**Problem to solve**
Among the following entries, count the lines that contain "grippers" and report only the result.

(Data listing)
+++

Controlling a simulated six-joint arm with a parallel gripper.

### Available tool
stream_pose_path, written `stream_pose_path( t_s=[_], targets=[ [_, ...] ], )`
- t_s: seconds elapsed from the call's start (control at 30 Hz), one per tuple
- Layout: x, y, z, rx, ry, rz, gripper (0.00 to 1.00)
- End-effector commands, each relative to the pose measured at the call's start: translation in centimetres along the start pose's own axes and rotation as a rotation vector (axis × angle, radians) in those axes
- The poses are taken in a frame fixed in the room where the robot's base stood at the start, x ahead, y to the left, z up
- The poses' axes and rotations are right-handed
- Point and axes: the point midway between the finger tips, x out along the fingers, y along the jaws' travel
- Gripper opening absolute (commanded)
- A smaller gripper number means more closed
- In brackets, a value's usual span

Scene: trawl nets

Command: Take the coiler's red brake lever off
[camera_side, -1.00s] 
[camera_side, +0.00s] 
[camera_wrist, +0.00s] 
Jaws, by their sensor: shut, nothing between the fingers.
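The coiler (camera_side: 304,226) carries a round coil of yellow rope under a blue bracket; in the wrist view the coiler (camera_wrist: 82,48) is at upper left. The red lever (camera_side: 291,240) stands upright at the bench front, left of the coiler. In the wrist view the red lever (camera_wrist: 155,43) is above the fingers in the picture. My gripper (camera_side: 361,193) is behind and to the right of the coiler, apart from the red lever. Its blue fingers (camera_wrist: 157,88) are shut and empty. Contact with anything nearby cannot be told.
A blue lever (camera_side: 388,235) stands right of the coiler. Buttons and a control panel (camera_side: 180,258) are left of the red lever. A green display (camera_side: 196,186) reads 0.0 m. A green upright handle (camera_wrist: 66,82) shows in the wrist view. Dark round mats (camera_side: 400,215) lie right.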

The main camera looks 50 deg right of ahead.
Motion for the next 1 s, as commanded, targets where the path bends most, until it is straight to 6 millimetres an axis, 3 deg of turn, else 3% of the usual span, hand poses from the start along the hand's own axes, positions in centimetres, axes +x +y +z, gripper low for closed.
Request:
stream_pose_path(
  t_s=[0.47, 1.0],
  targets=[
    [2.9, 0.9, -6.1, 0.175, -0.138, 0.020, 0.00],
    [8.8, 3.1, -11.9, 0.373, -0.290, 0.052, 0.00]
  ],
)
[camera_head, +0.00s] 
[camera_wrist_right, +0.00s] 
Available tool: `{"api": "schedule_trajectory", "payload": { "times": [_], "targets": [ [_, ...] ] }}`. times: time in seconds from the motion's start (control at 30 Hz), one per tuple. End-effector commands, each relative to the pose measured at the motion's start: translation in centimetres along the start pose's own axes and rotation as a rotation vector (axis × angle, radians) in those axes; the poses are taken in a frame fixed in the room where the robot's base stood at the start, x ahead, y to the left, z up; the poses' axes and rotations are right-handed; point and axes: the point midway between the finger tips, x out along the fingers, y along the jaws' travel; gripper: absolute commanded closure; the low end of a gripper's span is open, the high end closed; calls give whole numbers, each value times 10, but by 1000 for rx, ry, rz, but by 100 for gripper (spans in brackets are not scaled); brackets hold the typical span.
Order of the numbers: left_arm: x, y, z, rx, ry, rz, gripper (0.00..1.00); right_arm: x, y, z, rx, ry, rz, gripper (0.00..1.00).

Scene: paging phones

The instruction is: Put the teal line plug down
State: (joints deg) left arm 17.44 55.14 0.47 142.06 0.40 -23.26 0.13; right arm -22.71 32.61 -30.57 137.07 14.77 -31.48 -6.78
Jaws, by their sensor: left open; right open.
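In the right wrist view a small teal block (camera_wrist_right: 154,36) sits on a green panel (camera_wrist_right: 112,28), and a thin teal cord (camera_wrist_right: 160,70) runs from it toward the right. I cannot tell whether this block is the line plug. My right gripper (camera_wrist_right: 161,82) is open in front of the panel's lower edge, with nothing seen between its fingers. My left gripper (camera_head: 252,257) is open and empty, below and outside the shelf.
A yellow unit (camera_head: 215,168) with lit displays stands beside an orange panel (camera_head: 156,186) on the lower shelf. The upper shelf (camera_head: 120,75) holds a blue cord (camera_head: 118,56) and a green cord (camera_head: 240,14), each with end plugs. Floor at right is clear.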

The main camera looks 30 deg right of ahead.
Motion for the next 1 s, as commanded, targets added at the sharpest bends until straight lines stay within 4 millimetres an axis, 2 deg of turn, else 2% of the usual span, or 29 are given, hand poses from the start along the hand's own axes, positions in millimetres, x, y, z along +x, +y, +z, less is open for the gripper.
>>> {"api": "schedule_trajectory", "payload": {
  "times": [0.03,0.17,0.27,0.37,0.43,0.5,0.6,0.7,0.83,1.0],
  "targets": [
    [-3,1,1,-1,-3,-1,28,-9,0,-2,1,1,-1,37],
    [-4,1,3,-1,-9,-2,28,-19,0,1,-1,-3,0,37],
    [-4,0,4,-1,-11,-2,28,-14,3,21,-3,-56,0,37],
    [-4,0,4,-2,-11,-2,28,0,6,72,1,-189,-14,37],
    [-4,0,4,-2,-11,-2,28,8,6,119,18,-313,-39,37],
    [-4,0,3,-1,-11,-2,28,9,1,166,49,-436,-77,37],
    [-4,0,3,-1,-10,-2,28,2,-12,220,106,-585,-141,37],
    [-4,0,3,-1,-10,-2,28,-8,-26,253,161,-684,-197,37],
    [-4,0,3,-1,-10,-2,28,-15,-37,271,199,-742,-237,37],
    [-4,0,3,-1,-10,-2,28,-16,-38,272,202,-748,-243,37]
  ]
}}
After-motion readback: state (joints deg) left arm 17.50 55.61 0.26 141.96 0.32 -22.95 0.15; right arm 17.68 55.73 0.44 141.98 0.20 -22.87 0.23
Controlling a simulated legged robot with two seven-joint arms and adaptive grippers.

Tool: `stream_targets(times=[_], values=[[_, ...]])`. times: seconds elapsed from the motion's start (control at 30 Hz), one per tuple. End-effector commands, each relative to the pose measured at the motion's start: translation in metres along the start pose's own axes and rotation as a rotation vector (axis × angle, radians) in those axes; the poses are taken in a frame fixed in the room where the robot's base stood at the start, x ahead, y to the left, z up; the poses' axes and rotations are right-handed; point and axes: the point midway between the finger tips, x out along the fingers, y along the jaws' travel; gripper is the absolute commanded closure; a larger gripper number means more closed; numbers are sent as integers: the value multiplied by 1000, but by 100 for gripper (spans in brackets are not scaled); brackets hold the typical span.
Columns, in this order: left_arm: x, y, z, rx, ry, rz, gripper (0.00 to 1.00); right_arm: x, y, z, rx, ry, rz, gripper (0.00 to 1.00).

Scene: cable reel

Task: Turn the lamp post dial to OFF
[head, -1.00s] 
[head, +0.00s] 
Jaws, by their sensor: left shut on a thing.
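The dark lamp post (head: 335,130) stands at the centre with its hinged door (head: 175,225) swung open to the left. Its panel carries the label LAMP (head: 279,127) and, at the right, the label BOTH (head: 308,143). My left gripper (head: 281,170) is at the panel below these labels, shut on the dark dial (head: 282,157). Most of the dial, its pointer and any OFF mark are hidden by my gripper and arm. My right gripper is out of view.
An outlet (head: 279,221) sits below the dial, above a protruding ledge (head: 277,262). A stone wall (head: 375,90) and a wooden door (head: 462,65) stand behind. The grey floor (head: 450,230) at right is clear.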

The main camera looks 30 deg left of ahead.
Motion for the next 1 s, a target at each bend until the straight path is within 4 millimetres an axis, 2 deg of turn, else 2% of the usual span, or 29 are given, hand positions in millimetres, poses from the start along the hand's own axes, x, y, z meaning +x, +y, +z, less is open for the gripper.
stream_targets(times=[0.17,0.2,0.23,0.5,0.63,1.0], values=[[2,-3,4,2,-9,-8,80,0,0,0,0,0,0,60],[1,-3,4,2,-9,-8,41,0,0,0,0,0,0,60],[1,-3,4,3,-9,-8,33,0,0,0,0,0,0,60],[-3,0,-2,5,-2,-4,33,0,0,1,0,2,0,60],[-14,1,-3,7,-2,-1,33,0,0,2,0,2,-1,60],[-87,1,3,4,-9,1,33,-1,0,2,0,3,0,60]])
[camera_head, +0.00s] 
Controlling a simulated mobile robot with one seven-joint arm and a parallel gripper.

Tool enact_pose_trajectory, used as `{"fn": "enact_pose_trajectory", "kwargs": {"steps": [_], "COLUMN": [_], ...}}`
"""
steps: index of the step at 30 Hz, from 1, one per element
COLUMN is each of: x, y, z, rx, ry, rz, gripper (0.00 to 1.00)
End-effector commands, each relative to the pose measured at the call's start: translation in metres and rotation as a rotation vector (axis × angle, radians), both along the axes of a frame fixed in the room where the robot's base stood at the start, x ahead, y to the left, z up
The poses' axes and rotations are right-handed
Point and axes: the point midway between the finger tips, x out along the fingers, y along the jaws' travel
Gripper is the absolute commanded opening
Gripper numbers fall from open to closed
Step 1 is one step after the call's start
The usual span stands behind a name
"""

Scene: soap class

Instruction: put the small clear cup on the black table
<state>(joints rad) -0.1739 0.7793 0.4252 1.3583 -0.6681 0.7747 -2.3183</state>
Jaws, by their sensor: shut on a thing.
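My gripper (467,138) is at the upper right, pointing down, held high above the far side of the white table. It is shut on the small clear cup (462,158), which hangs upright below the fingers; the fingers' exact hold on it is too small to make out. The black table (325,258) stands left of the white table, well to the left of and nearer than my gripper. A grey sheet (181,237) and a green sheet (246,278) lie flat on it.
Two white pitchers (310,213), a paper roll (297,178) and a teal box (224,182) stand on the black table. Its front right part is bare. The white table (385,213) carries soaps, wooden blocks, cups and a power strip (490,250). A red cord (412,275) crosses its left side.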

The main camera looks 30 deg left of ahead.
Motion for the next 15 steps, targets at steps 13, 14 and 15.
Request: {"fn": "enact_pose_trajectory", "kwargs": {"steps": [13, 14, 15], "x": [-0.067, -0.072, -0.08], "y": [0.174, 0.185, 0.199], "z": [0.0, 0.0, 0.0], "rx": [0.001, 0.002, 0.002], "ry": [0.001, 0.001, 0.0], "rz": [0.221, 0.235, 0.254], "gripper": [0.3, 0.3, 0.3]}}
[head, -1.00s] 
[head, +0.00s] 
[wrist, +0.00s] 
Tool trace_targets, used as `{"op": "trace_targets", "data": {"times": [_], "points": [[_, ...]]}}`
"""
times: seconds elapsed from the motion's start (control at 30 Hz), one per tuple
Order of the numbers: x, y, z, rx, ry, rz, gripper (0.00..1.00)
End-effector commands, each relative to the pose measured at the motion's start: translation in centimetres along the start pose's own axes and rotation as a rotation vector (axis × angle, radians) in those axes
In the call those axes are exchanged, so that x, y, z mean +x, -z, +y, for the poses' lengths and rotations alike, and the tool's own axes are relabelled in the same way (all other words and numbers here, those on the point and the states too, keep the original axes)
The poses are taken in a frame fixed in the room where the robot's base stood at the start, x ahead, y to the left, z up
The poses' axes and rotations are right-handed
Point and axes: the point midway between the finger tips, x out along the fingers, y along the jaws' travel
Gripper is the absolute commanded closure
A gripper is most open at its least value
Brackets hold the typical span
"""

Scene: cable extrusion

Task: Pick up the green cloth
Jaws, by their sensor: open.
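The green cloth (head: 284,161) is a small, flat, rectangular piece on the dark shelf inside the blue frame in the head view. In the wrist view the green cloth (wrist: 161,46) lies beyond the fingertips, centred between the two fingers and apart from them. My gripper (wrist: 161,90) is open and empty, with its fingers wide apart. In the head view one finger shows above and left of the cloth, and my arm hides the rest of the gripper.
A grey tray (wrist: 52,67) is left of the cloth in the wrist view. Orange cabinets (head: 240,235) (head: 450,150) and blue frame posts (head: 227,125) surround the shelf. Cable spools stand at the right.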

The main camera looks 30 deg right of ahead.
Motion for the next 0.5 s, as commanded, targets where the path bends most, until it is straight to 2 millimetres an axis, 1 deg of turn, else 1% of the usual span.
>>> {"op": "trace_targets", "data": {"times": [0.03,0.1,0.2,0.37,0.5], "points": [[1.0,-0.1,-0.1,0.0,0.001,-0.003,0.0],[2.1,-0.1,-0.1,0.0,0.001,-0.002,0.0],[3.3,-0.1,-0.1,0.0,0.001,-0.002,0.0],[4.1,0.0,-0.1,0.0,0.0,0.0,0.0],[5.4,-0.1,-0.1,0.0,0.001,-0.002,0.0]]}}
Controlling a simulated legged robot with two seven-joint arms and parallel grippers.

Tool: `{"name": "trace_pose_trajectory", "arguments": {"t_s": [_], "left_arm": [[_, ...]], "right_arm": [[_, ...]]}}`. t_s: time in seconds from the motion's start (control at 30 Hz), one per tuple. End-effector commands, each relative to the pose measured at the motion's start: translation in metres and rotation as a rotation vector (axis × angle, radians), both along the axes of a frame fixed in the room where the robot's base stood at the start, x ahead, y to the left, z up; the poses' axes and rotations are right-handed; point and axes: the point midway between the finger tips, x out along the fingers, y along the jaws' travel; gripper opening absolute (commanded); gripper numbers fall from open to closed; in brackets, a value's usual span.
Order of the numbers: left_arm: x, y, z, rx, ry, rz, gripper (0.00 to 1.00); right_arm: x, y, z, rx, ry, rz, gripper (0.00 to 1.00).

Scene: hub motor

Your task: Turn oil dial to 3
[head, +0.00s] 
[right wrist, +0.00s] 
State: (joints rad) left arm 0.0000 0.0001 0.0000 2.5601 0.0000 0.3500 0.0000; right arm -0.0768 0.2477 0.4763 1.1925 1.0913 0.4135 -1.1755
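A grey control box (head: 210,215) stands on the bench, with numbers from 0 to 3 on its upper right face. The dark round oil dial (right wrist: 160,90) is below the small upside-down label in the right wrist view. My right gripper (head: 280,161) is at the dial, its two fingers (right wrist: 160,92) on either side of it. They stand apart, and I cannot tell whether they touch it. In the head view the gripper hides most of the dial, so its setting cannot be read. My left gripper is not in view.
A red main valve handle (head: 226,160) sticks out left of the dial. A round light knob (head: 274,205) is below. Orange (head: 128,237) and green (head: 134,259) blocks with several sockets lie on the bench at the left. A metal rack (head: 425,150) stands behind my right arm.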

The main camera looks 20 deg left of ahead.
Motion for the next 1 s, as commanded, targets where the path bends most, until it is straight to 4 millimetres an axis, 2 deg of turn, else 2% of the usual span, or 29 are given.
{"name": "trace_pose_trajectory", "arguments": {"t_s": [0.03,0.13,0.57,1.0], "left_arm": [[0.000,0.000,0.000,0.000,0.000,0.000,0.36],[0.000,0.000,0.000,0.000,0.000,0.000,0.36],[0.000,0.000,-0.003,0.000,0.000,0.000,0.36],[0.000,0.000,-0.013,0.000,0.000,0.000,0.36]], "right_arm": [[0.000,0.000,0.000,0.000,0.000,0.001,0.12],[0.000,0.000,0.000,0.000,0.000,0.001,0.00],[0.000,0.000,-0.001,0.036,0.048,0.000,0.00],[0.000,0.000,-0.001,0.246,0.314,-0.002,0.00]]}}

+++

**Result for this exercise**
2